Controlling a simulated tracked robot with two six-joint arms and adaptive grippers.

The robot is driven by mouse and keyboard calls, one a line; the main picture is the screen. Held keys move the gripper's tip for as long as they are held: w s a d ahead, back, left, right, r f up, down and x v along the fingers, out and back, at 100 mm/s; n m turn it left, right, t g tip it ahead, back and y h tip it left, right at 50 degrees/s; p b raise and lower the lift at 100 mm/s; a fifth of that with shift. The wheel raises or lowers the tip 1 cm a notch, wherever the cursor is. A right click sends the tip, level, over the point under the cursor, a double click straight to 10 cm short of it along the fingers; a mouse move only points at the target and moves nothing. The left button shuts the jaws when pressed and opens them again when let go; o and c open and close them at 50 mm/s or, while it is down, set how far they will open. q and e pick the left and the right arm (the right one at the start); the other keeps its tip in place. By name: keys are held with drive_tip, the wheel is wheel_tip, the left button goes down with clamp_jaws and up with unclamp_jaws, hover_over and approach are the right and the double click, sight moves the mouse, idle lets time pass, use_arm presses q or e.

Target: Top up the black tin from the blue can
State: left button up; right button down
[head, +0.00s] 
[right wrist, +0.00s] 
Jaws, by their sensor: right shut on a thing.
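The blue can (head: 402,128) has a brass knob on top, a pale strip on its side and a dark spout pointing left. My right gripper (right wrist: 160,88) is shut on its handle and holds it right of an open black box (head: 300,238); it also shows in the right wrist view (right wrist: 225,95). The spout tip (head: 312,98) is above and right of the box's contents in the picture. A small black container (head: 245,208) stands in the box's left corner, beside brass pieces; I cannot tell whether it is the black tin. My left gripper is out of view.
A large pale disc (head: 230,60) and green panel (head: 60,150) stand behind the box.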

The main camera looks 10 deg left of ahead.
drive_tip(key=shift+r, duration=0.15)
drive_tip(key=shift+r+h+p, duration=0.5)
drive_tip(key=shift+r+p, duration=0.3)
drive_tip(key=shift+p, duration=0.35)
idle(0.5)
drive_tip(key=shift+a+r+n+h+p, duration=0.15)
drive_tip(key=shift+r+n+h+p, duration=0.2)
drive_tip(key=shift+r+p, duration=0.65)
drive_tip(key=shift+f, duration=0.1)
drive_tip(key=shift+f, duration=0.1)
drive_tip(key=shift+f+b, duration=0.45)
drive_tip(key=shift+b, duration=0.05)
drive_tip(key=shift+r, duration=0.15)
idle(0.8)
* * * *
Reproduce the material verbatim, line by line.

◆ Result of this task
Controlling a simulated tracked robot with two six-joint arms and adaptive grippers.

The robot is driven by mouse and keyboard calls, one a line; the main picture is the screen. Held keys move the gripper's tip for as long as they are held: w s a d ahead, back, left, right, r f up, down and x v along the fingers, out and back, at 100 mm/s; n m turn it left, right, t g tip it ahead, back and y h tip it left, right at 50 degrees/s; p b raise and lower the lift at 100 mm/s; a fifth of that with shift. The wheel raises or lowers the tip 1 cm a notch, wherever the cursor is. A right click sends the tip, level, over the point under the cursor, a double click straight to 10 cm short of it along the fingers; a mouse move only points at the target and moves nothing. The left button shuts the jaws when pressed and opens them again when let go; o and c open and close them at 50 mm/s or, while it is down, set how far they will open. q and e pick the left and the right arm (the right one at the start); the other keeps its tip in place. By name: keys are held with drive_tip, the wheel is wheel_tip, the left button goes down with clamp_jaws and up with unclamp_jaws, hover_over and approach are the right and the double click, sight moves the mouse, idle lets time pass, use_arm presses q or e.

Target: Top up the black tin from the blue can
State: left button up; right button down
[head, +0.00s] 
[right wrist, +0.00s] 
Jaws, by their sensor: right shut on a thing.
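The blue can (head: 402,128) has a brass knob on top, a pale strip on its side and a dark spout pointing left. My right gripper (right wrist: 160,88) is shut on its handle and holds it right of an open black box (head: 300,238); it also shows in the right wrist view (right wrist: 225,95). The spout tip (head: 312,98) is above and right of the box's contents in the picture. A small black container (head: 245,208) stands in the box's left corner, beside brass pieces; I cannot tell whether it is the black tin. My left gripper is out of view.
A large pale disc (head: 230,60) and green panel (head: 60,150) stand behind the box.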

The main camera looks 10 deg left of ahead.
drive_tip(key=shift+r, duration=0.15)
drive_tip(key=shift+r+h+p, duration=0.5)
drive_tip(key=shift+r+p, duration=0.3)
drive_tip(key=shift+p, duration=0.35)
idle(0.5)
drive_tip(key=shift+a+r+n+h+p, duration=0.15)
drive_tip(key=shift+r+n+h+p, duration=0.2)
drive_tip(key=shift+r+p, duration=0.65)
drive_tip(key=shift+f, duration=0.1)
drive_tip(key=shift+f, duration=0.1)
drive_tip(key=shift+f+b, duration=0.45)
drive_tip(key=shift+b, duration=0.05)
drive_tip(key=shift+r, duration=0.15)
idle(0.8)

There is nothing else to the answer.